__RECORDS FOR THIS TASK__:
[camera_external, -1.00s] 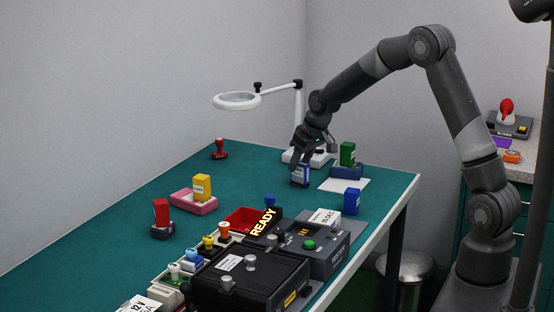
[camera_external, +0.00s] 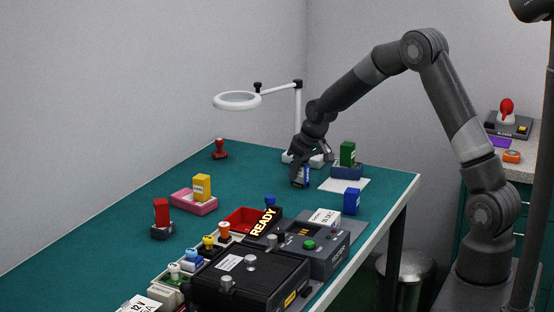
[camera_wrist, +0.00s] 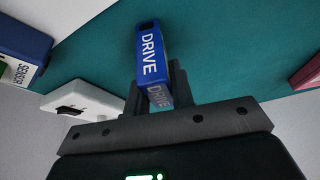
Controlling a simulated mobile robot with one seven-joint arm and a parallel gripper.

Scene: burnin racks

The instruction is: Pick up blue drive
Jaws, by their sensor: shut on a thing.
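The blue drive (camera_wrist: 150,48), a narrow block with white DRIVE lettering, stands out from between my gripper's fingers in the wrist view. My gripper (camera_wrist: 157,90) is shut on it. In the external view my gripper (camera_external: 302,168) points down at the back of the green table, and the drive (camera_external: 307,176) shows partly behind the fingers. The drive's lower end is low over the table; I cannot tell whether it touches.
A blue block (camera_external: 351,201) stands to the right. A green block (camera_external: 347,153) sits in a blue holder (camera_external: 346,173) close to my gripper. The magnifier lamp (camera_external: 238,101) rises behind. A yellow block (camera_external: 202,187) and red block (camera_external: 161,211) stand left.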

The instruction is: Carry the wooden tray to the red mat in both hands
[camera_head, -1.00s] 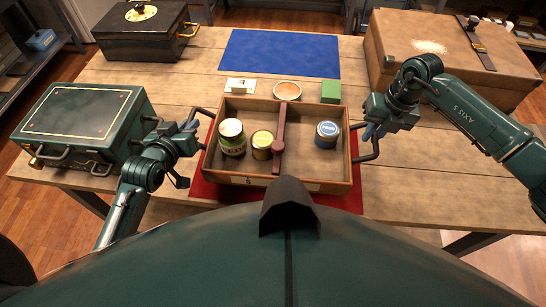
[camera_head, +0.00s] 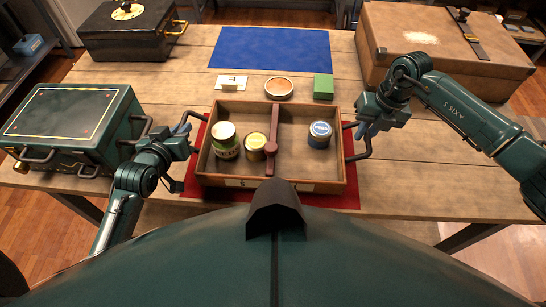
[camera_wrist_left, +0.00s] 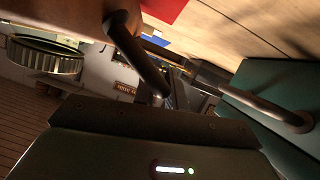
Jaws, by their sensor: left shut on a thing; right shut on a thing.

__PROBLEM TO SOLVE__: Only the stretch from the line with "[camera_external, +0.00s]" through the line with "The instruction is: Pick up blue drive" should be copied, exactly and with both ends. Drop the pictures.

__FULL OUTPUT__:
[camera_external, +0.00s] 
[camera_wrist, +0.00s] 
Controlling a simulated mobile robot with one seven-joint arm and a parallel gripper.

Scene: burnin racks

The instruction is: Pick up blue drive

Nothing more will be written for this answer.